Cryptocurrencies are digital currencies that are neither issued nor backed by a centralized banking or financial authority. Instead, they rely on the decentralized verification of cryptographic transactions using blockchain technology, allowing everyone to join and contribute to securing the transaction ledger. The decentralization and scalability aspects of blockchains have received considerable attention and are by now well understood. On the other hand, understanding the privacy properties of these systems presents additional complexity. Transaction anonymity requires protection both on-chain and in the underlying peerto-peer network used to transport the transaction. Ideally, if a transaction is considered private it should not be possible for third parties to identify its source or destination, neither by analyzing blockchain data, nor by analyzing network traffic data available to peers.

But recent work demonstrated that Cryptocurrency systems can be subject to deanonimization attacks by exploiting the network-level communication on their peer-to-peer network. Adversaries who control a set of colluding node(s) within the peer-to-peer network can observe transactions being exchanged and infer the parties involved. Thus, various network anonymity schemes have been proposed to mitigate this problem, with some solutions providing theoretical anonymity guarantees. In this work [1], we model such peer-to-peer network anonymity solutions and evaluate their anonymity guarantees. To do so, we propose a novel framework that uses Bayesian inference to obtain the probability distributions linking transactions to their possible originators. Notably, our anonymity analysis relies on network-level traffic data related to anonymously routing a transaction. Thus, the analysis is identical if originators use the peer-to-peer routing scheme to anonymously broadcast (or to send to selected recipients) a text message, instead of a blockchain transaction. This makes the proposed Bayesian approach applicable to evaluating anonymous peer-to-peer routing schemes in a generic sense. Presently practical deployments of anonymous peer-to-peer schemes relate to blockchain applications, and we focus on these for our evaluation. We demonstrate the generality of our approach by applying it to schemes, Dandelion, Dandelion++ and Lightning network, that rely on fundamentally different concepts for anonymous peerto-peer routing. Dandelion and Dandelion++ implement hop-by-hop probabilistic routing (that ends in broadcast), whereas in Lightning Network transactions are source-routed (all the way to the intended recipient).
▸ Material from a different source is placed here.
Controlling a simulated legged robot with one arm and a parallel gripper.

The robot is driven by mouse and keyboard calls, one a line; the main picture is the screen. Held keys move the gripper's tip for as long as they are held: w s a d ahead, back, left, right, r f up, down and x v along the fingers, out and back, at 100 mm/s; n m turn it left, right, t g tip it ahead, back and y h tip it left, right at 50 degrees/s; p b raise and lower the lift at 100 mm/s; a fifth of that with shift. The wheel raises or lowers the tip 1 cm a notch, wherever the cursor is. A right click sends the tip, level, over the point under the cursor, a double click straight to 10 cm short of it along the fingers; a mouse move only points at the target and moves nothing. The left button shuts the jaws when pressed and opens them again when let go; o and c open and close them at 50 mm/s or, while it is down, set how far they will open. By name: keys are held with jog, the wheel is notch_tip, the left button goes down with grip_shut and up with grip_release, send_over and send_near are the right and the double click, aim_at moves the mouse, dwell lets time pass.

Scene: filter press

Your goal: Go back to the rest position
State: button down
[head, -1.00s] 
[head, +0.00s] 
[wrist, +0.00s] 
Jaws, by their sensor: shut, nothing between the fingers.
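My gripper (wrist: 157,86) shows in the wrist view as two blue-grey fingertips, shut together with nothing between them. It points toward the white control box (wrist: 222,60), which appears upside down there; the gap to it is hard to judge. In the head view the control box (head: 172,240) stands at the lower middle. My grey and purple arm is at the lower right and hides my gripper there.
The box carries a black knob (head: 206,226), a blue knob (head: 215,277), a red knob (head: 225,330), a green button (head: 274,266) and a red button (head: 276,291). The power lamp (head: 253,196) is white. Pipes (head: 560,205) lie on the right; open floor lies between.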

We characterize transaction anonymity with those distributions, using entropy as metric of adversarial uncertainty on the originator’s identity. We study different configurations and demonstrate that none of them offers acceptable anonymity to their users. For instance, our analysis reveals that in the widely deployed Lightning Network, with 1% strategically chosen colluding nodes the adversary can uniquely determine the originator for about 50% of the total transactions in the network. In Dandelion, an adversary that controls 15% of the nodes has on average uncertainty among only 8 possible originators. Moreover, we observe that due to the way Dandelion and Dandelion++ are designed, increasing the network size does not correspond to an increase in the anonymity set of potential originators. Alarmingly, our longitudinal analysis of Lightning Network reveals rather an inverse trend—with the growth of the network the overall anonymity decreases.

To encourage reproducibility, we make the framework and our analysis public.

• [1] P. Kumar Sharma, D. Gosain, and C. Diaz. On the anonymity of peer-to-peer network anonymity schemes used by cryptocurrencies. In Network and Distributed System Security Symposium (NDSS 2023), San Diego, CA, USA, 2023. Internet Society.